**DATA LISTING:**
□ □ □ □ □ □ □

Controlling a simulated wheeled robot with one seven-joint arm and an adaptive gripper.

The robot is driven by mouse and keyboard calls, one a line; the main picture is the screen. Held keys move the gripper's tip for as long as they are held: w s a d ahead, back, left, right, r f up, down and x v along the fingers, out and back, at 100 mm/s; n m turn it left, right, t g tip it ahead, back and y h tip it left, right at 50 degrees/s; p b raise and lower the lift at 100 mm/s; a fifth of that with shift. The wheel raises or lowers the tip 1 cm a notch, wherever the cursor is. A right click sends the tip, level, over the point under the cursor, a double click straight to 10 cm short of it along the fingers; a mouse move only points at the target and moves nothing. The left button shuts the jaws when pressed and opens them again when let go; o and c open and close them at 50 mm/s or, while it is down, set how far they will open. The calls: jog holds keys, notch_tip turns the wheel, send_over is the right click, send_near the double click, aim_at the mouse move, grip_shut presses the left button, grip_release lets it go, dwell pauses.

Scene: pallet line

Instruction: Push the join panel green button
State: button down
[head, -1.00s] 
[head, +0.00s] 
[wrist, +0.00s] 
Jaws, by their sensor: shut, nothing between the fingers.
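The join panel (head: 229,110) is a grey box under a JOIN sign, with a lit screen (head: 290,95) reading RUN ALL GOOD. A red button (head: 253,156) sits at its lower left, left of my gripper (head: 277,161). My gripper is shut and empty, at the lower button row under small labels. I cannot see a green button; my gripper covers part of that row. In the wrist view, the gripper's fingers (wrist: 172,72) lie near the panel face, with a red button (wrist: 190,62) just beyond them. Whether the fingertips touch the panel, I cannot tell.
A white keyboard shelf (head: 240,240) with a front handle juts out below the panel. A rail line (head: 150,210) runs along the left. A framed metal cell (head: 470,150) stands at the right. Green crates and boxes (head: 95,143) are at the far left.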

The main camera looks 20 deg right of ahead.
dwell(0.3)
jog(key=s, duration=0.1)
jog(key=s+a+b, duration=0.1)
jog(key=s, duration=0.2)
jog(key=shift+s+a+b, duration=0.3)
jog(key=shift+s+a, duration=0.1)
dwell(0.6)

□ □ □ □ □ □ □

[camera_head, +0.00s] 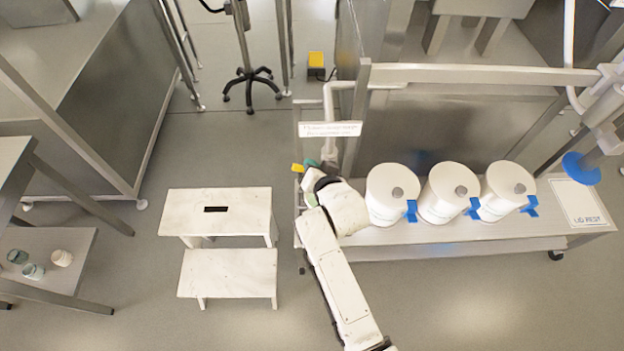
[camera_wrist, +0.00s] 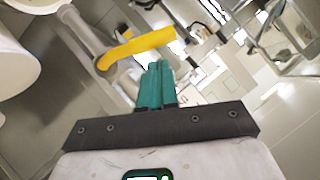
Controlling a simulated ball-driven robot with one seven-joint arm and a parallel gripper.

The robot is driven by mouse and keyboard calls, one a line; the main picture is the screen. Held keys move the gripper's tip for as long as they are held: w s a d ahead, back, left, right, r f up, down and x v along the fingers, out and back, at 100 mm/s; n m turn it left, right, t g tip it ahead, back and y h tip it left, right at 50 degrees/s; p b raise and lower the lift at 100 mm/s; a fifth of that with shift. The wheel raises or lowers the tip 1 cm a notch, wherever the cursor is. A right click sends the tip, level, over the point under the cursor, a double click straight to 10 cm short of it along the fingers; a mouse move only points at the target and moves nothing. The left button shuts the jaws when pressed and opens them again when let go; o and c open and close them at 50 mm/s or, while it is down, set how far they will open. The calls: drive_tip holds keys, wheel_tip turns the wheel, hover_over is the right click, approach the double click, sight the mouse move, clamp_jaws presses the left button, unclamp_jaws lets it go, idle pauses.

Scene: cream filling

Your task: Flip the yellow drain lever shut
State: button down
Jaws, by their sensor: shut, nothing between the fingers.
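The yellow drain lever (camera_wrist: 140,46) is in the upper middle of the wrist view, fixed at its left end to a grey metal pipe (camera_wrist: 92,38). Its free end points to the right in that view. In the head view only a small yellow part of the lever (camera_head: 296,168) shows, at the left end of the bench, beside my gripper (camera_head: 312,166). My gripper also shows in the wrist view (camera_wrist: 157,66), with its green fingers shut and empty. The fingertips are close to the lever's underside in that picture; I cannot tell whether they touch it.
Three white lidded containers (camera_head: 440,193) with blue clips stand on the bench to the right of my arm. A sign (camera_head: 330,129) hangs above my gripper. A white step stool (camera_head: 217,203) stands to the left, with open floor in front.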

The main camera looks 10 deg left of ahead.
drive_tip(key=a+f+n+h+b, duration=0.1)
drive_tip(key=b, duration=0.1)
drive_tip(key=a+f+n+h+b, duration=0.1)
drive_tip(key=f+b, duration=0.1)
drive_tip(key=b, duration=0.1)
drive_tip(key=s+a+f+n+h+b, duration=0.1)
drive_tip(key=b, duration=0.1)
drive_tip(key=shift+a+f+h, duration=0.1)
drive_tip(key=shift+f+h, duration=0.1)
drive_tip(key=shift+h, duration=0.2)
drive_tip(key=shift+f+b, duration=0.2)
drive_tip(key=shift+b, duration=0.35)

□ □ □ □ □ □ □

**WRITTEN EXERCISE:** State how many lines of the listing above hold the word "Scene", with nothing but the number.

**EXERCISE RESPONSE:** 2